Ice storage air conditioning

Illustration of an ice storage air conditioning unit in production.

Ice storage air conditioning is the process of using ice for thermal energy storage. The process can reduce energy used for cooling during times of peak electrical demand.[1] Alternative power sources such as solar can also use the technology to store energy for later use.[1] This is practical because of water's large heat of fusion: one metric ton of water (one cubic metre) can store 334 megajoules (MJ) (317,000 BTU) of energy, equivalent to 93 kWh (26.4 ton-hours).[2]

The original definition of a "ton of cooling capacity" (heat flow) was the heat needed to melt one ton of ice in a 24-hour period. This heat flow is what one would expect in a 3,000-square-foot (280 m2) house in Boston in the summer. This definition has since been replaced by less-archaic units: one ton of HVAC or refrigeration capacity is approximately equivalent to 3520 Watts. A small storage facility can hold enough ice to cool a large building from one day to one week, whether that ice is produced by anhydrous ammonia chillers.

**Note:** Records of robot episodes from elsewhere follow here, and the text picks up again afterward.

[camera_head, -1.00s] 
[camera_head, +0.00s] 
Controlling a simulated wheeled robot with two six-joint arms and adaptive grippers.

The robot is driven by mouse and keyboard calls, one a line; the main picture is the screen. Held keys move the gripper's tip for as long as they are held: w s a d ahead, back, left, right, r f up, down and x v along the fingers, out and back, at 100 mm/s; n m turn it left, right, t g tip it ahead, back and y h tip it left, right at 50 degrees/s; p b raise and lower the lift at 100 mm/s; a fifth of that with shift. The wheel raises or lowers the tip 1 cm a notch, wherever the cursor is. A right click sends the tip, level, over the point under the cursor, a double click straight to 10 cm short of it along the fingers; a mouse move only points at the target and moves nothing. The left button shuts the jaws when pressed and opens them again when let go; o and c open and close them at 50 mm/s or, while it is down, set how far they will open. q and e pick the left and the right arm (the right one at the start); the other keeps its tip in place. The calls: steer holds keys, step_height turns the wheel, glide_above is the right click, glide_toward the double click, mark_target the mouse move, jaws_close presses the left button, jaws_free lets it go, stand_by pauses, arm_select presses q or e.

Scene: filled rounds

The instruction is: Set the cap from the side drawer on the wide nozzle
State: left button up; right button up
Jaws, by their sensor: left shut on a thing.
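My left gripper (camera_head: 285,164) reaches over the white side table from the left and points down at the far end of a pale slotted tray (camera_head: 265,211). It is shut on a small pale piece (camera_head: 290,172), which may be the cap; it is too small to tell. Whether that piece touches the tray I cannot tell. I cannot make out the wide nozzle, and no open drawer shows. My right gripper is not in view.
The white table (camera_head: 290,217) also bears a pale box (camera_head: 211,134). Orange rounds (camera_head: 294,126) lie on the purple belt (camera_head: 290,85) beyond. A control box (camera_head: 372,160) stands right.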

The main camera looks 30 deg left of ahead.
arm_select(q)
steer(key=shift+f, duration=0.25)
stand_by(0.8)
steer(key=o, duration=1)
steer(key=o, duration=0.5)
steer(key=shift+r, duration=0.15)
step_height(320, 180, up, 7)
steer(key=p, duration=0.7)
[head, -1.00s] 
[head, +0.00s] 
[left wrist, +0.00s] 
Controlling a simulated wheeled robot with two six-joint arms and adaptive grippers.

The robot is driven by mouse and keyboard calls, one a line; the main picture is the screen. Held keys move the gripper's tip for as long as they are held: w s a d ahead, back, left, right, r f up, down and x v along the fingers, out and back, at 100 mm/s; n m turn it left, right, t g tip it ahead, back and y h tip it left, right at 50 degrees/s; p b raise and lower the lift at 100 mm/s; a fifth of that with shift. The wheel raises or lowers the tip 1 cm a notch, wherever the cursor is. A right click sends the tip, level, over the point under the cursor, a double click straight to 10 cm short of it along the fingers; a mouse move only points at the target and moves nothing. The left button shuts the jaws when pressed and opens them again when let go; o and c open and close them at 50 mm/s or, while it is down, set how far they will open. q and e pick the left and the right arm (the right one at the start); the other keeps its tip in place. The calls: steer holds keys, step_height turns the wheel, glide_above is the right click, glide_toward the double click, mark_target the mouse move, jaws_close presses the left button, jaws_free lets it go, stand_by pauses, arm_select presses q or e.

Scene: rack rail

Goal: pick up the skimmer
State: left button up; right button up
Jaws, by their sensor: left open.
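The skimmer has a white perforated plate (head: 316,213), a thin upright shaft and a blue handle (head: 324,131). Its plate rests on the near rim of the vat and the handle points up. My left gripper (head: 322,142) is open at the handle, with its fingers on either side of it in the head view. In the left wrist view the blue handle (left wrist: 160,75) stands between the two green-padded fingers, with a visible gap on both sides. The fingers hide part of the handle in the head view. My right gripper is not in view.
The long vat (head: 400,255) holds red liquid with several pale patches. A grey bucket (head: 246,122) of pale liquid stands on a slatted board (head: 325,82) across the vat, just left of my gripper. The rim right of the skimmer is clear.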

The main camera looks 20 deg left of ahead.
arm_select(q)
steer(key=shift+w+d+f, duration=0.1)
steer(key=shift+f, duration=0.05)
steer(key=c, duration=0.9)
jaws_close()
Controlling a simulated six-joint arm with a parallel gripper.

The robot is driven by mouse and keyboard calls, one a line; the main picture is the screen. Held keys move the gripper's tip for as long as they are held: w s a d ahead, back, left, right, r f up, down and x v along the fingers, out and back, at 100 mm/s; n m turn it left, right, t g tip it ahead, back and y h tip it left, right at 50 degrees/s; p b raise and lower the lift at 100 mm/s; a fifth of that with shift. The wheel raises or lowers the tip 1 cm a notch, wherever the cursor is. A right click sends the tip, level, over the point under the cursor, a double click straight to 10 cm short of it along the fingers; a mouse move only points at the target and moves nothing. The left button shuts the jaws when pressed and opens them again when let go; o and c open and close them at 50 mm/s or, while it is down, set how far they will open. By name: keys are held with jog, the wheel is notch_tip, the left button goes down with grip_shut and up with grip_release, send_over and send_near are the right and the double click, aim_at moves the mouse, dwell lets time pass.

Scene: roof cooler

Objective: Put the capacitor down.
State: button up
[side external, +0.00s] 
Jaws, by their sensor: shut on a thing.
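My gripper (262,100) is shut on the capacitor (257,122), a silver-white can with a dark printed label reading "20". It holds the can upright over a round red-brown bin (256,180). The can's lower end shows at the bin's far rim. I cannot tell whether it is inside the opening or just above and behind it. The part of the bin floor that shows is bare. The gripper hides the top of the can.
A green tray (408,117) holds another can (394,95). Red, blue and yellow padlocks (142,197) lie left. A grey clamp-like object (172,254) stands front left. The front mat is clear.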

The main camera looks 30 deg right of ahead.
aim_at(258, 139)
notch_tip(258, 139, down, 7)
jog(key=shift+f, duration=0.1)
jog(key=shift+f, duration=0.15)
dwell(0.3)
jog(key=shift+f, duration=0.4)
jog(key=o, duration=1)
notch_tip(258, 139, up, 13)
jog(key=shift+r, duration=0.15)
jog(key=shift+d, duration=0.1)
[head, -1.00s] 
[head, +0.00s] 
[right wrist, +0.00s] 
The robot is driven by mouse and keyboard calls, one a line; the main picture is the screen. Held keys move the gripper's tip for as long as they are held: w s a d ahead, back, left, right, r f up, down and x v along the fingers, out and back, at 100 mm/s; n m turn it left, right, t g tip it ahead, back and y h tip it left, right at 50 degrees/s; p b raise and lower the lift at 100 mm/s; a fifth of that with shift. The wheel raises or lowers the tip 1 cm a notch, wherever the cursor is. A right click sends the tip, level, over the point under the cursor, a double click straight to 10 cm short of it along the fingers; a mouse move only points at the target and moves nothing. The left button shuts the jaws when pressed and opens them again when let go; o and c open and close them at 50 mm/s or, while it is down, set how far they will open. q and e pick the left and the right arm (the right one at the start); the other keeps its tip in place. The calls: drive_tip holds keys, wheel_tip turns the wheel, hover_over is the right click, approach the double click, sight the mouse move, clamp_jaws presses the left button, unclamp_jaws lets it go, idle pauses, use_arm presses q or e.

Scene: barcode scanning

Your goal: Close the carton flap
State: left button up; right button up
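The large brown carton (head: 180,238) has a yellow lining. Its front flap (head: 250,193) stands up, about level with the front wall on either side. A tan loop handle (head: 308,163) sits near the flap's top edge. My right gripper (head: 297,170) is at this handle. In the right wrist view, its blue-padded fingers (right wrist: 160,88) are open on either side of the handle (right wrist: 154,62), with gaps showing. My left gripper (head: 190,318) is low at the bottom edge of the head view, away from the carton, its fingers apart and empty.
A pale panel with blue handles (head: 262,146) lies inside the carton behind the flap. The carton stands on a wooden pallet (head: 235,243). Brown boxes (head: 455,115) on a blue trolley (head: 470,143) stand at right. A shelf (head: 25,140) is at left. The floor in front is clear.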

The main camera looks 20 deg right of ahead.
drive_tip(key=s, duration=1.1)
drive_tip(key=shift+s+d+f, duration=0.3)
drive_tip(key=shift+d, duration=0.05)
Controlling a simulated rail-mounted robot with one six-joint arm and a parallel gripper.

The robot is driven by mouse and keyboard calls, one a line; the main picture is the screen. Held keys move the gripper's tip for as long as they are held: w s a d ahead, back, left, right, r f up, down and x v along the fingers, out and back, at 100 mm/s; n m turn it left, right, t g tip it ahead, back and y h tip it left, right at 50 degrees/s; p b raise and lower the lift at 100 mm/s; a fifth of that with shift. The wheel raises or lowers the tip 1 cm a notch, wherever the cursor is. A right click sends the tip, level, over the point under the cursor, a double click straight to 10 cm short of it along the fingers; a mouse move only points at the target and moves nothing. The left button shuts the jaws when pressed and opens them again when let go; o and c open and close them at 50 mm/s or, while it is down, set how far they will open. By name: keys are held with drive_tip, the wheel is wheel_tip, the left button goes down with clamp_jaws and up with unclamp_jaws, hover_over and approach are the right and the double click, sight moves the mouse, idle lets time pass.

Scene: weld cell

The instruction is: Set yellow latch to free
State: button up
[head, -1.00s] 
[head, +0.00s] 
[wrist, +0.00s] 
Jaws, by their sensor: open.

Ground freezing can also be utilized; this may be done in ice form where the ground is saturated. Systems will also work with pure rock. Wherever ice forms, the ice formation's heat of fusion is not used, as the ice remains solid throughout the process. The method based on ground freezing is widely used for mining and tunneling to solidify unstable ground during excavations. The ground is frozen using bore holes with concentric pipes that carry brine from a chiller at the surface. Cold is extracted in a similar way using brine and used in the same way as for conventional ice storage, normally with a brine-to-liquid heat exchanger, to bring the working temperatures up to usable levels at higher volumes. The frozen ground can stay cold for months or longer, allowing cold storage for extended periods at negligible structure cost.[3][4]

Replacing existing air conditioning systems with ice storage offers a cost-effective energy storage method, enabling surplus wind energy and other such intermittent energy sources to be stored for use in chilling at a later time, possibly months later.